-- begin --
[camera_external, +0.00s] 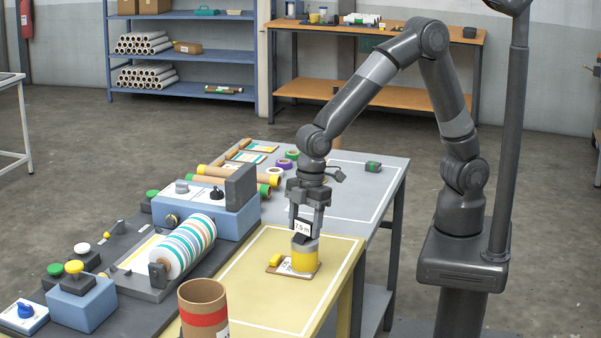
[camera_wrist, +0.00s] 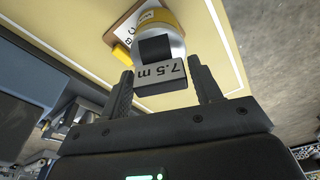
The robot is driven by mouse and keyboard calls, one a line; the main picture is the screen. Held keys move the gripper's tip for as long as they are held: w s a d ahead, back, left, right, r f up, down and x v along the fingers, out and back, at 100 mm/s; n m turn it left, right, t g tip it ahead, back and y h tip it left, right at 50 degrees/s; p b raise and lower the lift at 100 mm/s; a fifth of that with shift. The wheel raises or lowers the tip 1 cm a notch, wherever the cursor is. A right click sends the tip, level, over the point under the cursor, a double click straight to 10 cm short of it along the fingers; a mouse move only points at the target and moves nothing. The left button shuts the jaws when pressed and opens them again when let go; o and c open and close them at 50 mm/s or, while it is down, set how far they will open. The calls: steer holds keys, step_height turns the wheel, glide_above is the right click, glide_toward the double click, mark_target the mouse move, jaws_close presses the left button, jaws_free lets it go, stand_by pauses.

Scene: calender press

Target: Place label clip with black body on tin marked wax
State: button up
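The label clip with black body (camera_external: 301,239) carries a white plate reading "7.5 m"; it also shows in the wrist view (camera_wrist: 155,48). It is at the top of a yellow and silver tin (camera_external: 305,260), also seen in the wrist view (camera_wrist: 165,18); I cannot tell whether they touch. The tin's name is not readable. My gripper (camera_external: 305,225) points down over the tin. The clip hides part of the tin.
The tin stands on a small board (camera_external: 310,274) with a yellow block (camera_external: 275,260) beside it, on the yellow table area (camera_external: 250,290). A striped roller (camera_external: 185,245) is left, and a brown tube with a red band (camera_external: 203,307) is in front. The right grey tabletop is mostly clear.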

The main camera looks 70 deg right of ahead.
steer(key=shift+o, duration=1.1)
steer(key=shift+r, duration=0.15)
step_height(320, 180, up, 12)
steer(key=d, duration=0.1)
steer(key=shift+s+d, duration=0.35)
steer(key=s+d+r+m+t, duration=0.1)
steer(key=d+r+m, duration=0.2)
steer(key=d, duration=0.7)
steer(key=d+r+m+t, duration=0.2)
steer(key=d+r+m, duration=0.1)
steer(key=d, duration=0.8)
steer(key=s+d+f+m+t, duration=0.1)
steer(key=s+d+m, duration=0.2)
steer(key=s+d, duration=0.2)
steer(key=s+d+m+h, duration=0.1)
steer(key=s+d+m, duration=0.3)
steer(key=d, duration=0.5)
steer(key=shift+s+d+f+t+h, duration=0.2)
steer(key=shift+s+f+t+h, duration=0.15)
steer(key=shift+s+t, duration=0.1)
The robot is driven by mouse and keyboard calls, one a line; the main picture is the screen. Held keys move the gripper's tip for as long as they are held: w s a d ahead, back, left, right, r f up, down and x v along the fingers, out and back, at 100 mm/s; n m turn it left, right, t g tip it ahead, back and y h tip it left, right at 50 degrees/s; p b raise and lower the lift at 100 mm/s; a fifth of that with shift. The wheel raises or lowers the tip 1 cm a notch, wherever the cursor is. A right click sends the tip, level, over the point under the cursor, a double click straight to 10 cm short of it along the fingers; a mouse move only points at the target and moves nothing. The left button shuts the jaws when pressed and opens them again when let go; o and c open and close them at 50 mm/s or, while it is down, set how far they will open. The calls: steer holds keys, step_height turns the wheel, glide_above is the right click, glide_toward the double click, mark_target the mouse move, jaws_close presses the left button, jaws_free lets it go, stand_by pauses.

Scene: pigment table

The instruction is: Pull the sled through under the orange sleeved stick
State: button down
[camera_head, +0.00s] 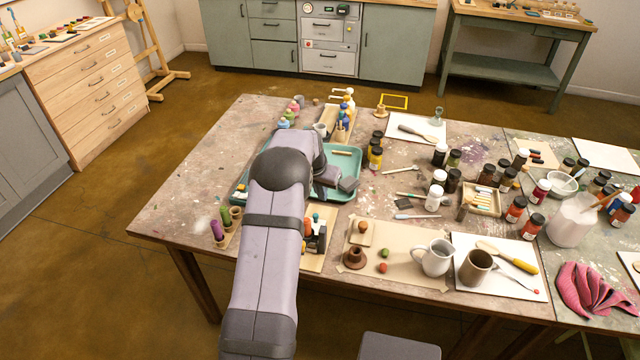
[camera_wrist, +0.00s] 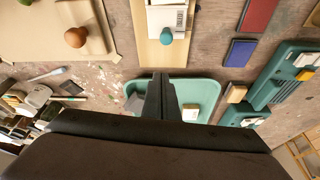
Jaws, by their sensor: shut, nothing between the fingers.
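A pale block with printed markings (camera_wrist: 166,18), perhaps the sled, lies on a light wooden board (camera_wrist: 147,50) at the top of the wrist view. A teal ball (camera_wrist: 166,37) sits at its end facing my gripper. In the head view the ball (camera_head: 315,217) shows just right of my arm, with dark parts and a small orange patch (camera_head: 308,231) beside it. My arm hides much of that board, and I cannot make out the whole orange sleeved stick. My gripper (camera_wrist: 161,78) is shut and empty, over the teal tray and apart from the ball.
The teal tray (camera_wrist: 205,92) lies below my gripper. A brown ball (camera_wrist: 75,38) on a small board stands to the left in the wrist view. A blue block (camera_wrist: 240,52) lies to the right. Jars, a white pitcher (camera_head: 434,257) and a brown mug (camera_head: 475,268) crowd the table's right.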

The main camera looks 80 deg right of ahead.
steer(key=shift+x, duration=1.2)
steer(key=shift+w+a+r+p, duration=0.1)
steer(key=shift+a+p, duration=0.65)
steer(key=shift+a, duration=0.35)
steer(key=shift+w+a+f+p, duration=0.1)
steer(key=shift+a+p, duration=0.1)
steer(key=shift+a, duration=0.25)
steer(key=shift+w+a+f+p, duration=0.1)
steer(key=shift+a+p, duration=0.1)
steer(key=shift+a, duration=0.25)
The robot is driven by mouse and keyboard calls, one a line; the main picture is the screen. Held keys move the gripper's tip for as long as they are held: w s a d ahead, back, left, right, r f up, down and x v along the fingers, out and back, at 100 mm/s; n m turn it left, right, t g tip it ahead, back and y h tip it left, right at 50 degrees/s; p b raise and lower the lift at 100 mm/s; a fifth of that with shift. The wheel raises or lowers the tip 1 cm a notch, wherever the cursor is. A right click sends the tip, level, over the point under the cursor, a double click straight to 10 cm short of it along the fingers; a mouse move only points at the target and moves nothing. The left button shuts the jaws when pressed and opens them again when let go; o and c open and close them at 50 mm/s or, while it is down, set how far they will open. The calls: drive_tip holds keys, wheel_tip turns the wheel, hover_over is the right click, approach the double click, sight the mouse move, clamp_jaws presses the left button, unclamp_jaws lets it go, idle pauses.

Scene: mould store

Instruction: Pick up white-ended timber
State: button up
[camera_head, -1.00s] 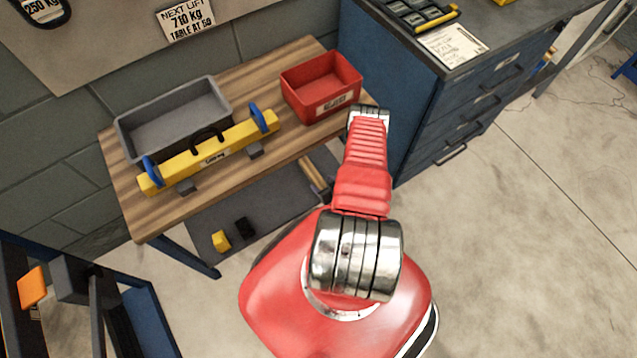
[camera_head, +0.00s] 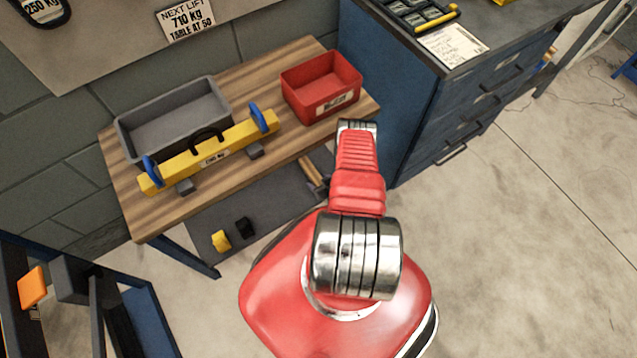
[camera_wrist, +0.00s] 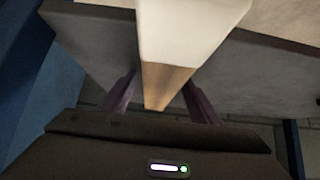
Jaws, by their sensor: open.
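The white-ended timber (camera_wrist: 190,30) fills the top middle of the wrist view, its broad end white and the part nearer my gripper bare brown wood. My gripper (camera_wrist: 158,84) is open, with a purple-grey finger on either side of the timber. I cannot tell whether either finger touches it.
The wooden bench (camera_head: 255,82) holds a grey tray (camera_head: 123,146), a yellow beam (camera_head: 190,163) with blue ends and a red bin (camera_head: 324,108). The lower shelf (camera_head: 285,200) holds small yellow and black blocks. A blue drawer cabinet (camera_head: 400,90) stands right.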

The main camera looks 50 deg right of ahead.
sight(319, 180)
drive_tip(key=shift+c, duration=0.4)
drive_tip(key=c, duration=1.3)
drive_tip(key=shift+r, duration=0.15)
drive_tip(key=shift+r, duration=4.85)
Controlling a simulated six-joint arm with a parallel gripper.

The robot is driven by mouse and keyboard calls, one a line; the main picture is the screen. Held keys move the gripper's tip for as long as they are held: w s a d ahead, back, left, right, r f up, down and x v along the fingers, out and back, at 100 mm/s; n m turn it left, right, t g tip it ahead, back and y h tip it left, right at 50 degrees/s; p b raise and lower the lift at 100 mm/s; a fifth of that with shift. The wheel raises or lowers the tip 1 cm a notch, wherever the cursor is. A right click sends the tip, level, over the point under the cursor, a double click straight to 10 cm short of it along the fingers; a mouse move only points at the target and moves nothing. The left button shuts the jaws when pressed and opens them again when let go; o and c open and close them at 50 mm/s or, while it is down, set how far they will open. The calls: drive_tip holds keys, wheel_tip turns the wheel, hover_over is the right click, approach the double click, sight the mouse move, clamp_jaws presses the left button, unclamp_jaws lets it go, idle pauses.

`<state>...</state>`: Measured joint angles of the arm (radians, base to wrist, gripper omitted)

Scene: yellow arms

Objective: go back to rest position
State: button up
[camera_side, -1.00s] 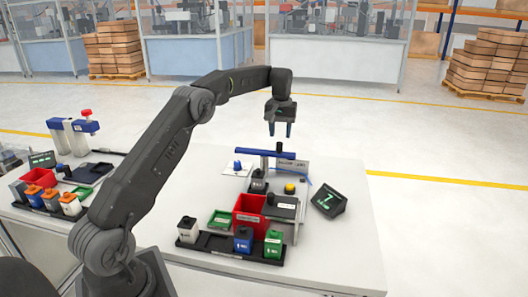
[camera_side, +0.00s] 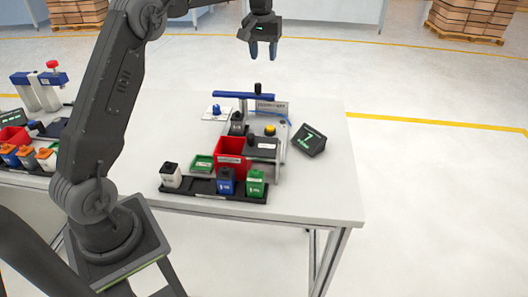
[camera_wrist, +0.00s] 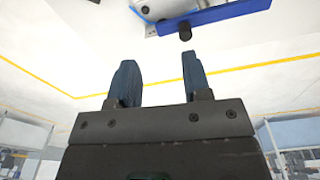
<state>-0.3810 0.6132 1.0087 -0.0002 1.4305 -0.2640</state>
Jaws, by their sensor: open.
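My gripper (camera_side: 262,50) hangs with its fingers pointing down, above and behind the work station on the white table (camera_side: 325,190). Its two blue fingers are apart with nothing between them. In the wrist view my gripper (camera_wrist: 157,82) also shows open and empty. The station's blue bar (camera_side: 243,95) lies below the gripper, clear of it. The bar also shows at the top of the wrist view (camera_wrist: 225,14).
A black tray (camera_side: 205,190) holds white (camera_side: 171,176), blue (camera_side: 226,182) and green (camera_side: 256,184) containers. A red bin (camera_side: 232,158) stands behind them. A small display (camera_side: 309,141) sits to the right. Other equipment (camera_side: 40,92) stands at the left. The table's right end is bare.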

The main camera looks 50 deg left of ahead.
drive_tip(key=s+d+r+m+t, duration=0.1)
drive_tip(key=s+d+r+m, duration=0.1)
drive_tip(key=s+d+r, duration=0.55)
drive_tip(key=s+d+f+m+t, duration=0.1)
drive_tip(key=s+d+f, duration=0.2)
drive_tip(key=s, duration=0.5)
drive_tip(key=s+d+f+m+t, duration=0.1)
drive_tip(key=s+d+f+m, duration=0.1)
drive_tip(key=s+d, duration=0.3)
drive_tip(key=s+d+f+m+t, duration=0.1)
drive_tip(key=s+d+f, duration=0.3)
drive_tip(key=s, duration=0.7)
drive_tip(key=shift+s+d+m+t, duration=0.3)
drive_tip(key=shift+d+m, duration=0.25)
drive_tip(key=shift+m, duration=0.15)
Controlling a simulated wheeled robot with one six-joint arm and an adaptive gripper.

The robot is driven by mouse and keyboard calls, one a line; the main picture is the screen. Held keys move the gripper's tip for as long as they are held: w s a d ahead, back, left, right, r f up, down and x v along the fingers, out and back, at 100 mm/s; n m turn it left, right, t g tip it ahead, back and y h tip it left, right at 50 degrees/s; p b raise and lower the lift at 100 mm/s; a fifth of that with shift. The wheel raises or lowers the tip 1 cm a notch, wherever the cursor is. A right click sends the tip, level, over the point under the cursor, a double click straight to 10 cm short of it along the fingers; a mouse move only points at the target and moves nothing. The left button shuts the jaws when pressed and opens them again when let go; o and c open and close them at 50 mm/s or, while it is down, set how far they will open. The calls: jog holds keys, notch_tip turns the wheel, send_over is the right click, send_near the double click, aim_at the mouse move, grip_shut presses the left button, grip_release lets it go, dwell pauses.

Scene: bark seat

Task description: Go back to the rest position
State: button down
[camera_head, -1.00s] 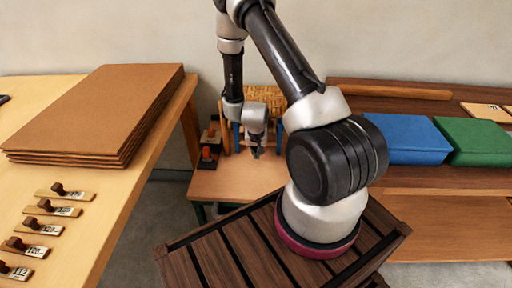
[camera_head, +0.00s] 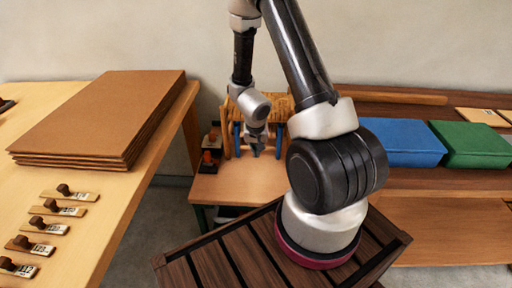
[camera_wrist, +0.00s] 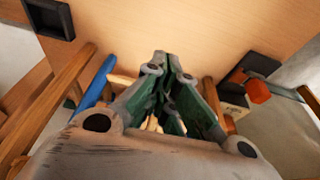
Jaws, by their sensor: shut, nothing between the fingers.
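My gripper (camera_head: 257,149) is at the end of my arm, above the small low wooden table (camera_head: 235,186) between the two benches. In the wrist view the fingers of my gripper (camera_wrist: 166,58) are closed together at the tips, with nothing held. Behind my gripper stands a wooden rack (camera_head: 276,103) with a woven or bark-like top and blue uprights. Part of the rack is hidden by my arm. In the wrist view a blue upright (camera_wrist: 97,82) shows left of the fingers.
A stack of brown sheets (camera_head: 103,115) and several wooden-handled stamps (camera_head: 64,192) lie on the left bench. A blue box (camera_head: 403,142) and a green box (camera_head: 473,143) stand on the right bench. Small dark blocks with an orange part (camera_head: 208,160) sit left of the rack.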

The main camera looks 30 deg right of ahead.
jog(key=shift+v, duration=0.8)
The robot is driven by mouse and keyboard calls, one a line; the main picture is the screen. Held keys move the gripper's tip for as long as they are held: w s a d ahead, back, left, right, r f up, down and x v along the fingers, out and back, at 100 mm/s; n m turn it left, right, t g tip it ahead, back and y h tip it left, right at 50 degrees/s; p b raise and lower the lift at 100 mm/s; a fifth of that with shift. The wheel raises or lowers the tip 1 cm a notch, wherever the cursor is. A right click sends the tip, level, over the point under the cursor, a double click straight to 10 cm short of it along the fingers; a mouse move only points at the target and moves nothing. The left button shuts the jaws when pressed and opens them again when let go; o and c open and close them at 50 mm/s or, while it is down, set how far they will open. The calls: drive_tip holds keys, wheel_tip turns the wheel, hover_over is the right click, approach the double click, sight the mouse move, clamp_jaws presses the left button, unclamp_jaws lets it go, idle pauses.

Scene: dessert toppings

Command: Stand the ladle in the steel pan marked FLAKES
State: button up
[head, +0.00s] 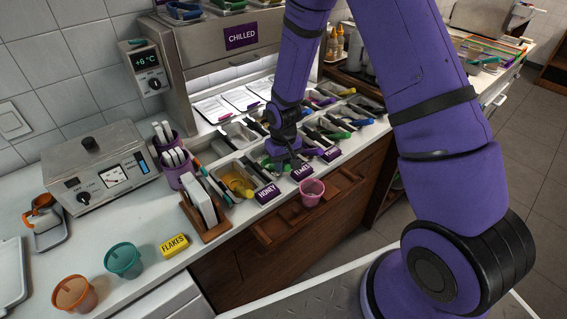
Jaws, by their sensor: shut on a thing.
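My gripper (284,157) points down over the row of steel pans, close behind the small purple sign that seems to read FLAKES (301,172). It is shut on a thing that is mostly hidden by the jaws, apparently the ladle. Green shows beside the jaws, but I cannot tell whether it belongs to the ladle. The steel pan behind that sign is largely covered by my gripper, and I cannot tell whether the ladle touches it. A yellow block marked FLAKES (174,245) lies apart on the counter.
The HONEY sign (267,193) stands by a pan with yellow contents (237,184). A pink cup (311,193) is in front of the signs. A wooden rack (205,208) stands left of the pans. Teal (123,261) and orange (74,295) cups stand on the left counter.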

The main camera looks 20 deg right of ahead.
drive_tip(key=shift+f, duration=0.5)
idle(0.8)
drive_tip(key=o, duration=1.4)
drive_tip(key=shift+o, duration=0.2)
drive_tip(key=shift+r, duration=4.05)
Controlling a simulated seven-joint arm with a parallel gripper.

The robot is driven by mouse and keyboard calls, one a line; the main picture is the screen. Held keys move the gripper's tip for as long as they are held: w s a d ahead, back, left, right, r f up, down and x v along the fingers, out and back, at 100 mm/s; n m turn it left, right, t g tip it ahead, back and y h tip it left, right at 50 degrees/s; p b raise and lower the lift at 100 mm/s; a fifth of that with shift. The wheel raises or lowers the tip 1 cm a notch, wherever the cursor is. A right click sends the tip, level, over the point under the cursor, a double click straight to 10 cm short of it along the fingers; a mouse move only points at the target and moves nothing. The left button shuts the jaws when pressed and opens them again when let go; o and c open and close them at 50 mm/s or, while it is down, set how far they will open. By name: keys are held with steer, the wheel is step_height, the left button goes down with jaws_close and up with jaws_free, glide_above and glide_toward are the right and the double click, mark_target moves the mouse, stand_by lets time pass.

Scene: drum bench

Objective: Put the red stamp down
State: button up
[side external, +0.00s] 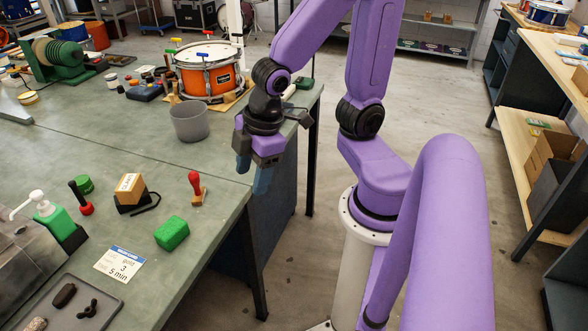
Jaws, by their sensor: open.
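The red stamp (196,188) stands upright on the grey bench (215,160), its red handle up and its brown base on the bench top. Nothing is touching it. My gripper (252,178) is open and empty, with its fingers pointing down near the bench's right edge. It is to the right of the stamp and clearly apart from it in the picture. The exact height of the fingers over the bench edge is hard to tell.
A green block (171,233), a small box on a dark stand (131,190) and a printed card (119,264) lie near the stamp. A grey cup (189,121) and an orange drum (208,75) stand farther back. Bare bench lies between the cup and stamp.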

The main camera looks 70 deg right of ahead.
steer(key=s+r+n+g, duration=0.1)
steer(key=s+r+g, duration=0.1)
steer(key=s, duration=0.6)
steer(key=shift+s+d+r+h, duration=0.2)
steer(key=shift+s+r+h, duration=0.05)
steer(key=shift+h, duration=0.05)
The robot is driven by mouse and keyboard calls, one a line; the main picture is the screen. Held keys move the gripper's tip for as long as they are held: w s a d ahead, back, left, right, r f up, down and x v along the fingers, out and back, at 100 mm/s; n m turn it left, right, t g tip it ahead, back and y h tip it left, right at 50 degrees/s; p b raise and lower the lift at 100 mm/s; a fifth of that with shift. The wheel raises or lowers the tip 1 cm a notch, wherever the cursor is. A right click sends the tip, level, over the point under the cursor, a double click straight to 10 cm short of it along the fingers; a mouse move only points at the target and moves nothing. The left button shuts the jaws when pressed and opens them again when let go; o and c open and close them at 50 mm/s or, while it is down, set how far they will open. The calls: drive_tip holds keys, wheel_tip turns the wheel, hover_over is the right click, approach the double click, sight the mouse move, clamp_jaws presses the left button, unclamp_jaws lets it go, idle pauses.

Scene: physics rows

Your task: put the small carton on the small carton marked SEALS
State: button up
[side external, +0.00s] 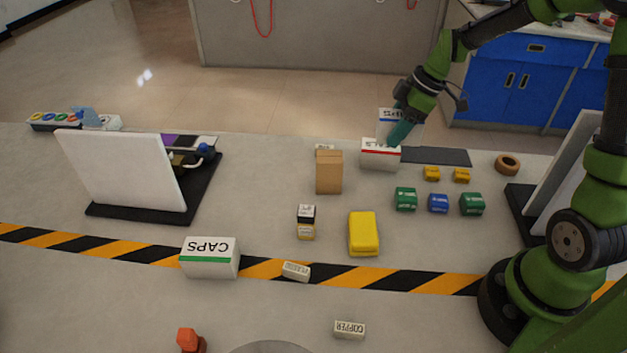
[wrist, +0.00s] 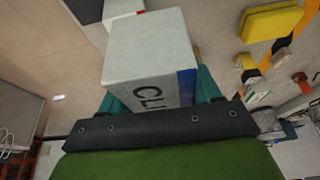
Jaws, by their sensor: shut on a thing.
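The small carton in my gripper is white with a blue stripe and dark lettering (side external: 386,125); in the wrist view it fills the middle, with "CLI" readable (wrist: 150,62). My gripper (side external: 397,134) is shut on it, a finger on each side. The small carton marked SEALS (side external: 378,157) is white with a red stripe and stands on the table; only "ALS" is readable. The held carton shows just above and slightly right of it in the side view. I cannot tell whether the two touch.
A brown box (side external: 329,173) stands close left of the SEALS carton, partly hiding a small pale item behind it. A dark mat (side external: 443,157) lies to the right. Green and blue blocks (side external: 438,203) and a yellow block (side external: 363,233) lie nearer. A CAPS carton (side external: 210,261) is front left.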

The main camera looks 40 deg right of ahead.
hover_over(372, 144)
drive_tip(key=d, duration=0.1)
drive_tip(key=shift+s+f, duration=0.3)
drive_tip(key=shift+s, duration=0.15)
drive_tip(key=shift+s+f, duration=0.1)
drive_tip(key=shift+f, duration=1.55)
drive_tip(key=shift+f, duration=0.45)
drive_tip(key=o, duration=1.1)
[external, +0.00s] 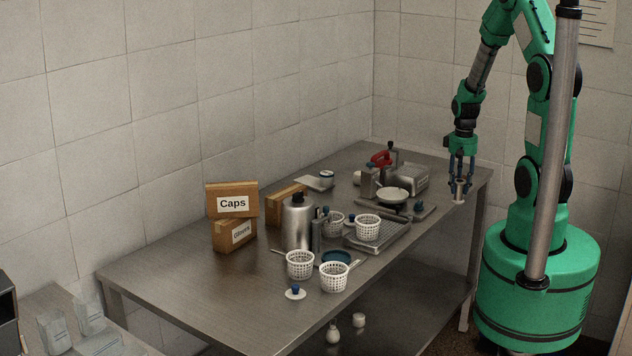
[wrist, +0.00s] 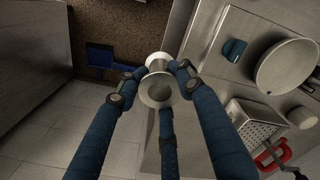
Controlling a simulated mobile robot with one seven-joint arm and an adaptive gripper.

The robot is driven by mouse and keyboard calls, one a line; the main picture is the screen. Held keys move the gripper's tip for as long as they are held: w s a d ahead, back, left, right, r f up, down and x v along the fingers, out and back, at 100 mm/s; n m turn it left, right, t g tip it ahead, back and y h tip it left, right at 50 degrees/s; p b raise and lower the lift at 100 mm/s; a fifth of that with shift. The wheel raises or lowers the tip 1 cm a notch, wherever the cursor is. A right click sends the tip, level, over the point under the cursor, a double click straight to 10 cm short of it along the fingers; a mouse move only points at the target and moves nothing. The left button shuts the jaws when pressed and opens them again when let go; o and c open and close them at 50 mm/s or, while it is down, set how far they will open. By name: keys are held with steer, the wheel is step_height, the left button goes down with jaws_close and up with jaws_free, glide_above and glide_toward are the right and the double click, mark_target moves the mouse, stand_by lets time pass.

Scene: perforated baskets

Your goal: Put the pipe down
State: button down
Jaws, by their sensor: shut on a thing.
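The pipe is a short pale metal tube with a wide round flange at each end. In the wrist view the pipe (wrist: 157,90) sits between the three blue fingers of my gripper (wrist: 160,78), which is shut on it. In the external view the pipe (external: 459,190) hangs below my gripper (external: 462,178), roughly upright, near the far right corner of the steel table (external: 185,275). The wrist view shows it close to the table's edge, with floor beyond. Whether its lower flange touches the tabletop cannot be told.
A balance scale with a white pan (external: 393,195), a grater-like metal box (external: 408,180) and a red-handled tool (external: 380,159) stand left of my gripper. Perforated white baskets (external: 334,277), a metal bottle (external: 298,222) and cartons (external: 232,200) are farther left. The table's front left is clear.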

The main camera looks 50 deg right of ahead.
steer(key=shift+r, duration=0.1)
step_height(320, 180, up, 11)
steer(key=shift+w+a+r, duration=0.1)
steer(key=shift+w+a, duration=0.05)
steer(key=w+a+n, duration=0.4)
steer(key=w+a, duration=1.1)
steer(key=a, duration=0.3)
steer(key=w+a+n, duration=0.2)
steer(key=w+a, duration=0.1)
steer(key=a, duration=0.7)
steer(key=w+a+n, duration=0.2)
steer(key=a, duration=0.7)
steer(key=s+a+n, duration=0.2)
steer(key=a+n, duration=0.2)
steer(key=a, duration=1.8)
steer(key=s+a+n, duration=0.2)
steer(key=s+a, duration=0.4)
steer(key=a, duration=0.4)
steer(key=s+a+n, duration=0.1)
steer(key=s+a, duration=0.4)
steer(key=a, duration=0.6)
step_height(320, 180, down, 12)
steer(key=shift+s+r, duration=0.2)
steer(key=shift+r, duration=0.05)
-- end --
-- What is needed --
Using the entries above, write out exactly the lines from the one with "[head, +0.00s]" through the one with "Controlling a simulated seven-joint", ends included. Leave out any pictures.

-- Solved exercise --
[head, +0.00s] 
Jaws, by their sensor: shut on a thing.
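My gripper (284,157) points down over the row of steel pans, close behind the small purple sign that seems to read FLAKES (301,172). It is shut on a thing that is mostly hidden by the jaws, apparently the ladle. Green shows beside the jaws, but I cannot tell whether it belongs to the ladle. The steel pan behind that sign is largely covered by my gripper, and I cannot tell whether the ladle touches it. A yellow block marked FLAKES (174,245) lies apart on the counter.
The HONEY sign (267,193) stands by a pan with yellow contents (237,184). A pink cup (311,193) is in front of the signs. A wooden rack (205,208) stands left of the pans. Teal (123,261) and orange (74,295) cups stand on the left counter.

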The main camera looks 20 deg right of ahead.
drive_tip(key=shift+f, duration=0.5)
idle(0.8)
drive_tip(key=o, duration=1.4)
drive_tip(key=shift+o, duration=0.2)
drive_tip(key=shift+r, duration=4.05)
Controlling a simulated seven-joint arm with a parallel gripper.

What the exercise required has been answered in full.